▸ **WHAT TO DO**: Find the lines of data that contain the string "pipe", then list them.
==========
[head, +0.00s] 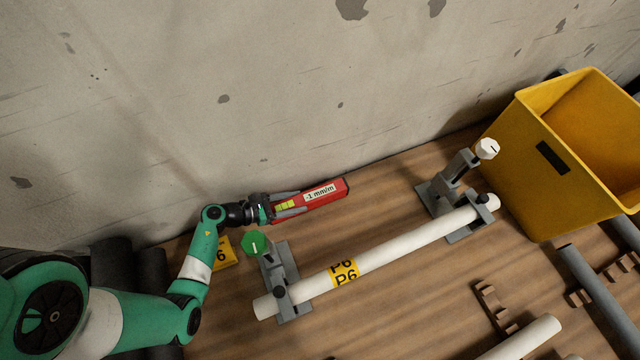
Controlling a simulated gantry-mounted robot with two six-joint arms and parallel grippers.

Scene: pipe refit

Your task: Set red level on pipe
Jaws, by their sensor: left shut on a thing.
==========
▸ **RESPONSE TO THE EXERCISE**:
Scene: pipe refit
Your task: Set red level on pipe

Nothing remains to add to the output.